# SUPPLIED DATA
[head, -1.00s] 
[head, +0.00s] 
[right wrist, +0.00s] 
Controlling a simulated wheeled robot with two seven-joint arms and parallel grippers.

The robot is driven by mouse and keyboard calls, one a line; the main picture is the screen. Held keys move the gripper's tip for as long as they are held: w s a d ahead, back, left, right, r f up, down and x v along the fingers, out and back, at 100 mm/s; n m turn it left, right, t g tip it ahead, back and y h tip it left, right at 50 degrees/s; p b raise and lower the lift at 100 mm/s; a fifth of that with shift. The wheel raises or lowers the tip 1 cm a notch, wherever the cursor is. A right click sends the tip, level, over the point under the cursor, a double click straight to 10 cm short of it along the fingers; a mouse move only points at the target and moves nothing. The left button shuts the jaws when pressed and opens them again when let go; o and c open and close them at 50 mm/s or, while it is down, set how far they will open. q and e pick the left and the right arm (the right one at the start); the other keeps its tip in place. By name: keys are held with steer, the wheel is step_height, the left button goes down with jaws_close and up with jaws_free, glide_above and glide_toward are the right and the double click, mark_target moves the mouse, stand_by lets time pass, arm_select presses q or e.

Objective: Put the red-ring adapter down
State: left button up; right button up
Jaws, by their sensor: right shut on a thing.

# PROBLEM TO WORK ON
Each line above must be reproduced exactly as it stands.

# FULL OUTPUT
[head, -1.00s] 
[head, +0.00s] 
[right wrist, +0.00s] 
Controlling a simulated wheeled robot with two seven-joint arms and parallel grippers.

The robot is driven by mouse and keyboard calls, one a line; the main picture is the screen. Held keys move the gripper's tip for as long as they are held: w s a d ahead, back, left, right, r f up, down and x v along the fingers, out and back, at 100 mm/s; n m turn it left, right, t g tip it ahead, back and y h tip it left, right at 50 degrees/s; p b raise and lower the lift at 100 mm/s; a fifth of that with shift. The wheel raises or lowers the tip 1 cm a notch, wherever the cursor is. A right click sends the tip, level, over the point under the cursor, a double click straight to 10 cm short of it along the fingers; a mouse move only points at the target and moves nothing. The left button shuts the jaws when pressed and opens them again when let go; o and c open and close them at 50 mm/s or, while it is down, set how far they will open. q and e pick the left and the right arm (the right one at the start); the other keeps its tip in place. By name: keys are held with steer, the wheel is step_height, the left button goes down with jaws_close and up with jaws_free, glide_above and glide_toward are the right and the double click, mark_target moves the mouse, stand_by lets time pass, arm_select presses q or e.

Objective: Put the red-ring adapter down
State: left button up; right button up
Jaws, by their sensor: right shut on a thing.

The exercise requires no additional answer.